Provided records:
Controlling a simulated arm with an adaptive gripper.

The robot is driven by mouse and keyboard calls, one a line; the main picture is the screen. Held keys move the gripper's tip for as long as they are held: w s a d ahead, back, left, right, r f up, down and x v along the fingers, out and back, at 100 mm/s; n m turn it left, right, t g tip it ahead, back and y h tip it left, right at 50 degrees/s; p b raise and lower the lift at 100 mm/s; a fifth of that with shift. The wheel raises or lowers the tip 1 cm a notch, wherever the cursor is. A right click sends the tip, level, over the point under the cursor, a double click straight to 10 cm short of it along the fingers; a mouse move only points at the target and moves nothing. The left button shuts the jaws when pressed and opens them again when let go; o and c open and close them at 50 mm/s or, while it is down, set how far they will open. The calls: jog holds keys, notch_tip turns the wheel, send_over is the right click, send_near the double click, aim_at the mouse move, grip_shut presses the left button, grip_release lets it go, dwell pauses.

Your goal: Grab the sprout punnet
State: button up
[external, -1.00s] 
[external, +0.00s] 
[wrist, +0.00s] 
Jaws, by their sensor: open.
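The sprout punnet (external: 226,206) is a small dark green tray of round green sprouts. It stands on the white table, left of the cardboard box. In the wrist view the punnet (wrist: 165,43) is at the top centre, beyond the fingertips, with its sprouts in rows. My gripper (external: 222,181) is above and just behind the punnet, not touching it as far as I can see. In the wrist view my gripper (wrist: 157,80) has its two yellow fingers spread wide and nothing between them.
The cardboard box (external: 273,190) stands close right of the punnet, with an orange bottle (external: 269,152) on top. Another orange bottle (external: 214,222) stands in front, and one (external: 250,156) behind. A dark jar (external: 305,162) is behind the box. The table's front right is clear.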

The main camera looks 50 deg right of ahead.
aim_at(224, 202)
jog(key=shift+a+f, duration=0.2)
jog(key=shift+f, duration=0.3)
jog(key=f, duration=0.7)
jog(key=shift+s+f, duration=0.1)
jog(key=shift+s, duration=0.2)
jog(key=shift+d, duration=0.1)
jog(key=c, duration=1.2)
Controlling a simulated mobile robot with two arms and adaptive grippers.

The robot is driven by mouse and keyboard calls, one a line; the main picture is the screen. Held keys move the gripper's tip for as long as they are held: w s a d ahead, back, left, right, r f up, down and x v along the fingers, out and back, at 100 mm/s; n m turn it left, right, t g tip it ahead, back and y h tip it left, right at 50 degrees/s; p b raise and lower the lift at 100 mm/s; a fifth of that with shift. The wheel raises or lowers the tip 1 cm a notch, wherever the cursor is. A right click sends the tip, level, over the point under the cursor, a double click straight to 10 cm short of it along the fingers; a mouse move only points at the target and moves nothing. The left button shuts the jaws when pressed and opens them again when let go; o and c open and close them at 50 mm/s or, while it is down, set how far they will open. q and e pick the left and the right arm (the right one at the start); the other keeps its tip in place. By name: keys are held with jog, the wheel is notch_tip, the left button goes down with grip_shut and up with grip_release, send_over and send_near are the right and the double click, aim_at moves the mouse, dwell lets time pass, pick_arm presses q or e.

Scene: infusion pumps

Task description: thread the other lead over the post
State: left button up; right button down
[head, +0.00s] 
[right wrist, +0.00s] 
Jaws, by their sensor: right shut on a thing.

Task directions: Extract, word for word, every line beginning with the one that holds "The main camera looks 50 deg right of ahead." and concluding with the one that holds "Controlling a simulated mobile". Include both of those lines.

Output of the exercise:
The main camera looks 50 deg right of ahead.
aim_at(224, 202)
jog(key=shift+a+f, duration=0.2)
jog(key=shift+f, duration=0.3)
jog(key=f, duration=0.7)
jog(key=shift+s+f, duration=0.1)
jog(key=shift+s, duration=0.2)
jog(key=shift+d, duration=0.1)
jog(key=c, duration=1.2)
Controlling a simulated mobile robot with two arms and adaptive grippers.

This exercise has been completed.